_What the task requires_:
Find each line containing the string "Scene" and return it.

============

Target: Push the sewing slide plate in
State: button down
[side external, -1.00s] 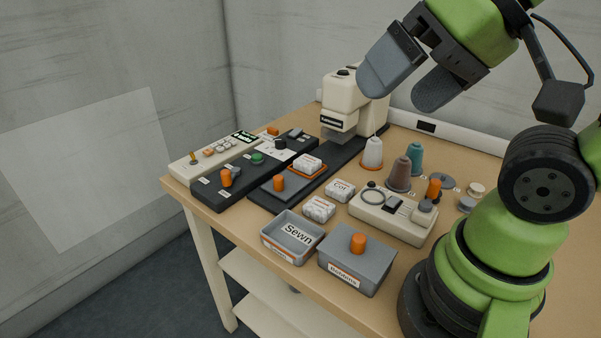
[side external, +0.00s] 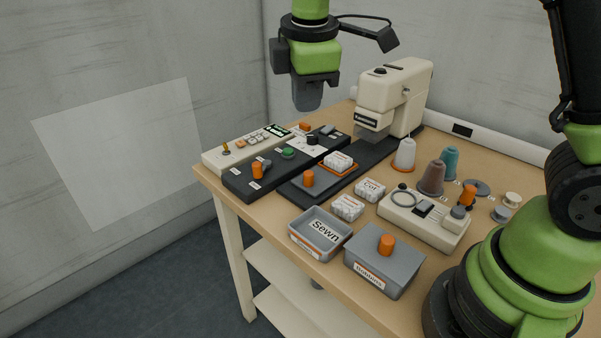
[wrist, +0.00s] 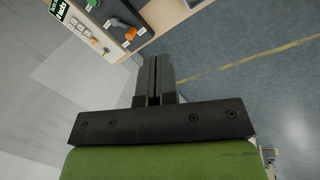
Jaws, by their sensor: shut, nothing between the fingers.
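The slide plate (side external: 320,184) is a flat grey plate with an upright orange knob (side external: 308,179). It lies on the dark track that runs back to the cream sewing machine (side external: 388,103). A white wadding roll (side external: 338,160) on an orange-edged holder sits at the plate's machine end. My gripper (side external: 307,108) is shut and empty, pointing down, in the air toward the back left of the table, apart from the plate and knob. The closed fingers also show in the wrist view (wrist: 153,75); the slide plate cannot be made out there.
A dark panel (side external: 238,187) with an orange lever and a cream button panel (side external: 213,161) lie left of the track. Wadding rolls, a "Sewn" tray (side external: 319,246), a grey lidded box (side external: 384,268), a cream device (side external: 435,223) and thread cones (side external: 431,178) stand to the right.

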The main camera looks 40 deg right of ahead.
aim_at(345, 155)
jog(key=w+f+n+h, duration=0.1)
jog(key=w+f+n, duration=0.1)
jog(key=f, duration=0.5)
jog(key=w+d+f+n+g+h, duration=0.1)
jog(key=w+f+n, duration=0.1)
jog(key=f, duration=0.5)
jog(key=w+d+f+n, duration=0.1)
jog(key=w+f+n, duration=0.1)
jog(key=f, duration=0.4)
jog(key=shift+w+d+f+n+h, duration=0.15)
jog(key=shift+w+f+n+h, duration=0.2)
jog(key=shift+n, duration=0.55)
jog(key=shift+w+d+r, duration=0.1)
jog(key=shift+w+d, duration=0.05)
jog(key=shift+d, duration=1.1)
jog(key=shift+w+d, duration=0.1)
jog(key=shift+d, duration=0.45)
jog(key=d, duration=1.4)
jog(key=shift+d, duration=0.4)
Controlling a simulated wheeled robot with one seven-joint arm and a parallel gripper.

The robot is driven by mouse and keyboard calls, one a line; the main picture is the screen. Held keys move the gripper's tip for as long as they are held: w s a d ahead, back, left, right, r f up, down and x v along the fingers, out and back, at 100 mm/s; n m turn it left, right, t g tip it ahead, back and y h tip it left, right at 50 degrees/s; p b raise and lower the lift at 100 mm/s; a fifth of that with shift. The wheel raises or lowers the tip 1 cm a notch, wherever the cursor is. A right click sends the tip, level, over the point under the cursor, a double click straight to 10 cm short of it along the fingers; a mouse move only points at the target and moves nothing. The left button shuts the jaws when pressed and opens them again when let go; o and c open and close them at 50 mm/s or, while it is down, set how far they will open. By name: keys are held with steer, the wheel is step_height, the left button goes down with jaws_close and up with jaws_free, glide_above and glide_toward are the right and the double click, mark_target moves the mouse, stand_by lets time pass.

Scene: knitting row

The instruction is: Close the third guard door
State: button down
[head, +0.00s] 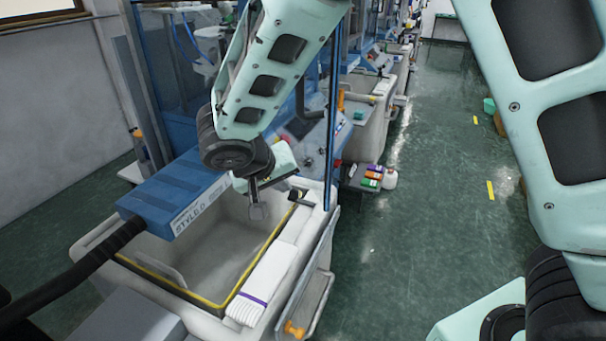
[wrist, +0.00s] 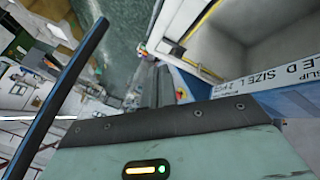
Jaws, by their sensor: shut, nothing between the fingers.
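A guard door (head: 333,120) with a blue frame and a clear pane stands open at the near machine, seen almost edge-on in the head view. A dark blue bar (wrist: 62,90), likely its frame edge, crosses the left of the wrist view. I cannot tell from the frames which door in the row is the third. My gripper (head: 258,211) is shut and empty. It hangs over the grey bin, left of the door edge and apart from it. My arm hides part of the machine behind.
The grey bin (head: 119,256) has a yellow-lined rim, with white folded socks (head: 262,285) on its right edge. Coloured boxes (head: 372,176) and a white bottle (head: 390,179) stand right of the door.

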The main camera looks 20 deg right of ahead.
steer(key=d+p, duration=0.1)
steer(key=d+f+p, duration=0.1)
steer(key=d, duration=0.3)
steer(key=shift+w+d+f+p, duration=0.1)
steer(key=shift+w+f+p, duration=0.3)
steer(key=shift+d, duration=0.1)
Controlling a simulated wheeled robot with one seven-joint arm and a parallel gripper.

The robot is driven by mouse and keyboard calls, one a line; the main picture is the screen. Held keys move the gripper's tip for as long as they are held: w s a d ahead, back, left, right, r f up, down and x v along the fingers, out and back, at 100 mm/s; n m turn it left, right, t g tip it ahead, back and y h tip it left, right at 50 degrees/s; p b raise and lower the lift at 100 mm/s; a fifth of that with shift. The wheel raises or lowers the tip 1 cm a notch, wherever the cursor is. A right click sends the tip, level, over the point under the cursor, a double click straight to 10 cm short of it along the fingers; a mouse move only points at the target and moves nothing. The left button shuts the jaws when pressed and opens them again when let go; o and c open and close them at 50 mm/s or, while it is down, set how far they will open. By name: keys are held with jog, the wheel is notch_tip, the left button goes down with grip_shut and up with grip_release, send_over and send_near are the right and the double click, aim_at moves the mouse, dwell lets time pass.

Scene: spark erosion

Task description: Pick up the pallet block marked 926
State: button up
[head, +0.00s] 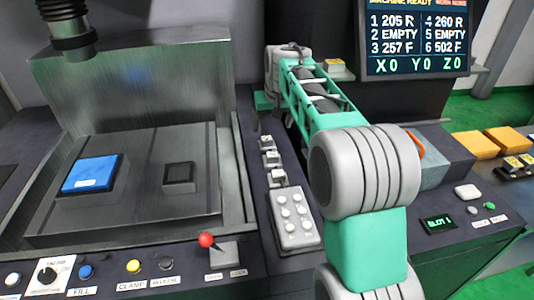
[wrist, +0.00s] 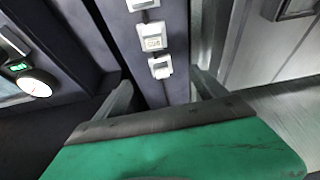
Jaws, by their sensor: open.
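Three small pale blocks sit in a row on a dark rail. In the head view they are the far block (head: 265,143), the middle block (head: 271,160) and the near block (head: 277,178). Three pale blocks also show in the wrist view: one cut by the top edge (wrist: 142,4), a middle one (wrist: 152,38) and a lower one (wrist: 161,67). Their marks are too small to read surely, so I cannot tell which is 926. My gripper (wrist: 162,90) is open and empty, its fingers apart on either side of the rail in the picture, close to the lower block.
A grey button pad (head: 296,218) stands in front of the blocks. The machine tank (head: 130,215) at left holds a blue piece (head: 92,174) and a dark square (head: 179,178). A red-knobbed lever (head: 206,240) is at front. A lit screen (head: 417,38) stands at the back right.

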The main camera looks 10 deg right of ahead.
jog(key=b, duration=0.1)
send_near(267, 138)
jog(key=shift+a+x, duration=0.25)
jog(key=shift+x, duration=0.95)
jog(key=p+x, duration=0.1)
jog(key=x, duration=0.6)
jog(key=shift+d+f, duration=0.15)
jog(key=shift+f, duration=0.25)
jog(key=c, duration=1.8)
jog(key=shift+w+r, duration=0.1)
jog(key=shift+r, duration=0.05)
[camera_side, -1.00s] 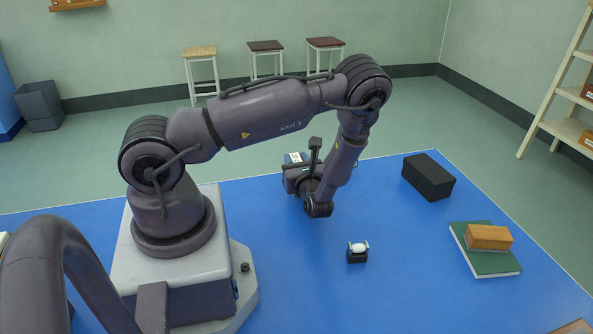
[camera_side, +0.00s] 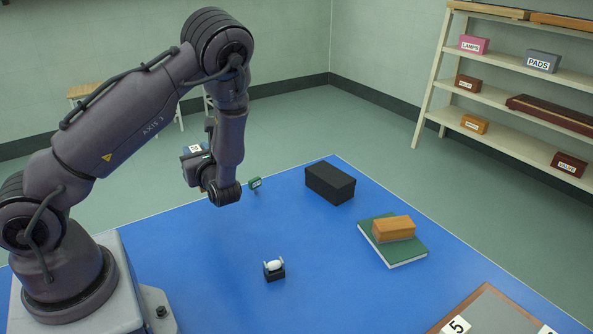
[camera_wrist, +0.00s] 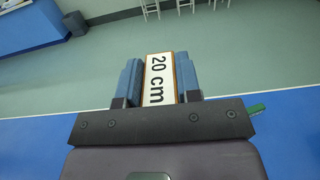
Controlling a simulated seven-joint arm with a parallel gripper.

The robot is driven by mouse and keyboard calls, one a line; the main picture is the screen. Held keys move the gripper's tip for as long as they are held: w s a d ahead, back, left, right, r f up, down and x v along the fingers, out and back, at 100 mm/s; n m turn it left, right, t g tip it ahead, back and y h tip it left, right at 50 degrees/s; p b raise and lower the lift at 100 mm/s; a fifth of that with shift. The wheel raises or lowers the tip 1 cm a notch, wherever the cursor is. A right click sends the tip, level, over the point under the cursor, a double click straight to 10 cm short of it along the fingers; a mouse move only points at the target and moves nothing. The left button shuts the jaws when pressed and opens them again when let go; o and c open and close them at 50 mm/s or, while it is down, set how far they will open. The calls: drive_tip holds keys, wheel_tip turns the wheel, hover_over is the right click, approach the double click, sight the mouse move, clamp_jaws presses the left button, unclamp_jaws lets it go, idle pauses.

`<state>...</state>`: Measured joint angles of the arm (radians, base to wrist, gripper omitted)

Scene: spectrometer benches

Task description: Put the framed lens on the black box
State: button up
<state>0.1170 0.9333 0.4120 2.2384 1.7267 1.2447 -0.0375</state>
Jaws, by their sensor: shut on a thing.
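My gripper (camera_wrist: 159,82) is shut on an upright piece with a white "20 cm" face and thin brown edges, which I take to be the framed lens (camera_wrist: 160,80). Its glass cannot be made out. In the side view the lens's white label (camera_side: 195,148) shows at my gripper (camera_side: 197,160), held above the far left part of the blue table. The black box (camera_side: 330,184) stands on the table near its far corner, to the right of my gripper and apart from it. Its top is bare.
A small green labelled piece (camera_side: 255,183) stands at the far table edge, between my gripper and the black box. A green book (camera_side: 408,252) bears an orange block (camera_side: 393,228). A small black holder with a white piece (camera_side: 274,268) stands mid-table. A numbered board (camera_side: 487,312) lies at front right.

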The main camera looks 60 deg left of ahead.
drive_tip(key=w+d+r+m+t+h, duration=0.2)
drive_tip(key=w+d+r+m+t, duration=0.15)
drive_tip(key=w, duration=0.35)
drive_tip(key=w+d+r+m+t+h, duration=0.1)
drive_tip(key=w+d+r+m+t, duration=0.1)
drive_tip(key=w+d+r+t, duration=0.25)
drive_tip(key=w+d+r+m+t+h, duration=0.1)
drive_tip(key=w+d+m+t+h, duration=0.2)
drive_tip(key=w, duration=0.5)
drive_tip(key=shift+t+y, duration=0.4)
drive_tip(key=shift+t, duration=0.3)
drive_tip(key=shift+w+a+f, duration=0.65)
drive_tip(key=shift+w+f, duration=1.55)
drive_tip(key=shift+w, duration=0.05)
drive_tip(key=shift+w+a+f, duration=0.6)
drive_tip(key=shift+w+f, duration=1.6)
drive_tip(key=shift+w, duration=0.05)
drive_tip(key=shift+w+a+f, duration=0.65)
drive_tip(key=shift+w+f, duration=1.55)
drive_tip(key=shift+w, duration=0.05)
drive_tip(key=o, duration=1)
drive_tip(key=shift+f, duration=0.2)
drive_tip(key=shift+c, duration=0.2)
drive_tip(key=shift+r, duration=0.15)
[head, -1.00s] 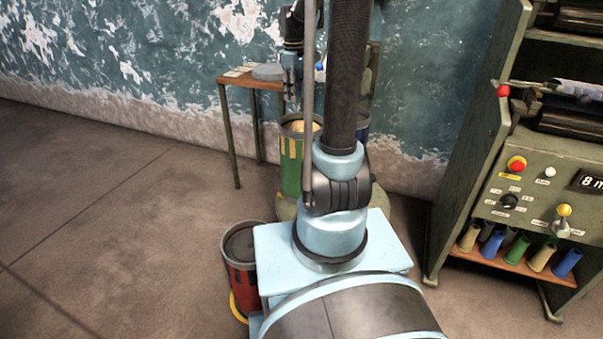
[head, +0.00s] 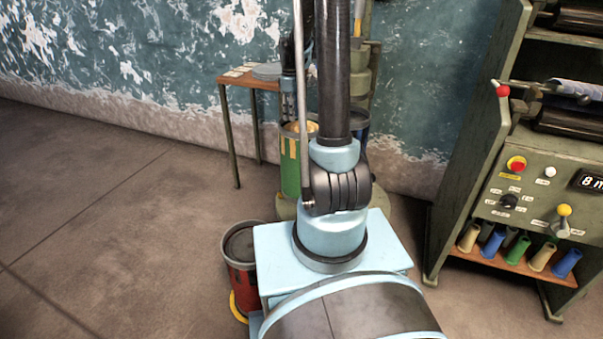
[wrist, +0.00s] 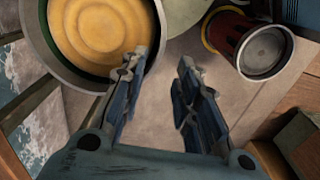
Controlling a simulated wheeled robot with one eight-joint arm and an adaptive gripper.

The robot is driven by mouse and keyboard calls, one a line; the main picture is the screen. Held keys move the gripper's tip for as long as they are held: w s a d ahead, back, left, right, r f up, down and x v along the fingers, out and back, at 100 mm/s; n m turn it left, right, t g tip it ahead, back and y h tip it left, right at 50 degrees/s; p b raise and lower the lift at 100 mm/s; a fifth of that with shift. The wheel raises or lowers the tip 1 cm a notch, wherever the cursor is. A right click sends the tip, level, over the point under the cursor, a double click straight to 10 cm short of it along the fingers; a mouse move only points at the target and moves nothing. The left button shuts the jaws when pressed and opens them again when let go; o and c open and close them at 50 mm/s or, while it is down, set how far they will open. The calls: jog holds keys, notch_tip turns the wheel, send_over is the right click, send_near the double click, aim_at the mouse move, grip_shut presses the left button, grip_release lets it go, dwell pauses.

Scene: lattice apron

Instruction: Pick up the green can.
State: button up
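The green can (head: 290,172) has yellow drip marks and yellowish contents. It stands beyond my arm in the head view, its right side hidden by the arm. In the wrist view, the large open can (wrist: 48,50) fills the upper left, its round yellow contents facing the camera. My gripper (wrist: 158,70) is open and empty, its blue-grey fingers apart. The left finger overlaps the can's near rim in the picture; I cannot tell if it touches. The right finger is outside the can. In the head view my gripper (head: 289,108) is above the can, partly hidden.
A red can (head: 241,262) stands at the lower left beside my base; a red can (wrist: 262,48) shows in the wrist view. A small wooden table (head: 240,82) stands left of the green can. A control rack (head: 490,185) stands right. Floor at left is clear.

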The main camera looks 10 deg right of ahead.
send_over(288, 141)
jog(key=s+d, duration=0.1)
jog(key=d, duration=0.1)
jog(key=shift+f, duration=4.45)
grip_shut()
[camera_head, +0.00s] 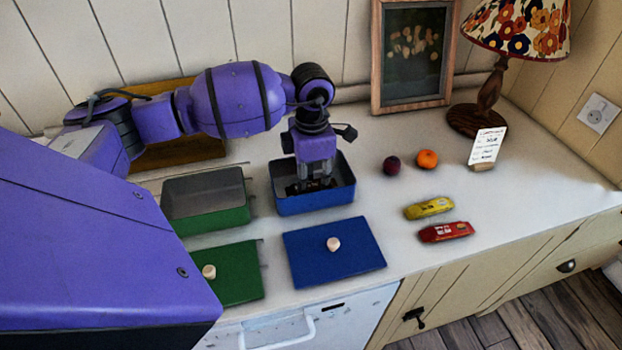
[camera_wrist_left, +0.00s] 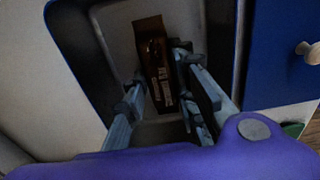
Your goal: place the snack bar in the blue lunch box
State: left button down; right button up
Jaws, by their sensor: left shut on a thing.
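The blue lunch box (camera_head: 318,204) stands open on the counter, and its dark rim and pale inside show in the left wrist view (camera_wrist_left: 72,50). My left gripper (camera_head: 316,182) points down into the box. In the left wrist view its fingers (camera_wrist_left: 163,98) are shut on a snack bar (camera_wrist_left: 153,55) in a dark brown wrapper with pale print. The bar is within the box walls, low down. I cannot tell whether it touches the floor of the box. In the head view the bar is mostly hidden by the fingers. My right gripper is not in view.
A green box (camera_head: 207,217) stands left of the blue one. A blue lid (camera_head: 330,262) and a green lid (camera_head: 235,280) lie in front. A plum (camera_head: 391,166), an orange (camera_head: 427,159), a yellow packet (camera_head: 430,208) and a red packet (camera_head: 446,232) lie to the right.

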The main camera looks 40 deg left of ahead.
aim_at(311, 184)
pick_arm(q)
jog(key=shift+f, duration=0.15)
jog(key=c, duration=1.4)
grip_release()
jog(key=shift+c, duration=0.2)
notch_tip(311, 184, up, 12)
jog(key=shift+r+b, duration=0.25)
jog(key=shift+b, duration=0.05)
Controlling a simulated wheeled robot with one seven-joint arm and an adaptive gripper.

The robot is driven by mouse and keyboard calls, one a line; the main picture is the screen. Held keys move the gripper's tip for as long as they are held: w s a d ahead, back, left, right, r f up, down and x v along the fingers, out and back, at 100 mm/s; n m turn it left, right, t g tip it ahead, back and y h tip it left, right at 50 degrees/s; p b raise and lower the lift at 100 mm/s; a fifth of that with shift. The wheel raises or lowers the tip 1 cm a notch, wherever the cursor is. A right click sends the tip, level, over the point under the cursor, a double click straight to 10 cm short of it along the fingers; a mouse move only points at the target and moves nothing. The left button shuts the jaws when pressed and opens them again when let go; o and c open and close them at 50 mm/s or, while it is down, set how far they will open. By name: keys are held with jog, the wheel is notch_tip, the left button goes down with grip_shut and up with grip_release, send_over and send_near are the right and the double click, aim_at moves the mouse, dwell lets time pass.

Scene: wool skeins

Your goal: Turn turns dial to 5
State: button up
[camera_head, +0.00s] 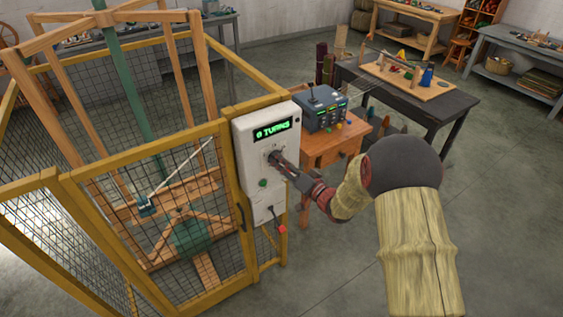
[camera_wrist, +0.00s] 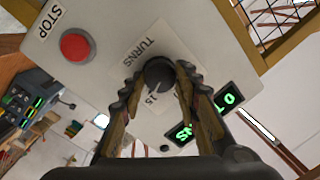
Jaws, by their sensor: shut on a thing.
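The turns dial (camera_wrist: 158,72) is a dark round knob on the white control box (camera_head: 248,160). In the wrist view my gripper (camera_wrist: 159,82) has its two ridged fingers on either side of the knob, shut on it. The word TURNS is printed beside the dial, and the number 15 shows between the fingers; other marks are hidden. In the head view my gripper (camera_head: 279,161) reaches the box's front and mostly covers the dial. The green display (camera_head: 272,130) above it appears to read 0 TURNS.
A red STOP button (camera_wrist: 77,45) sits on the same panel, clear of the fingers. A green button (camera_head: 263,183) is below the dial. The box hangs on a yellow mesh cage (camera_head: 150,147). A wooden stand with a grey device (camera_head: 322,108) is close behind my gripper.

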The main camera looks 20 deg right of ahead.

============

_Solution_:
Scene: knitting row
Scene: spark erosion
Scene: spectrometer benches
Scene: lattice apron
Scene: wool skeins

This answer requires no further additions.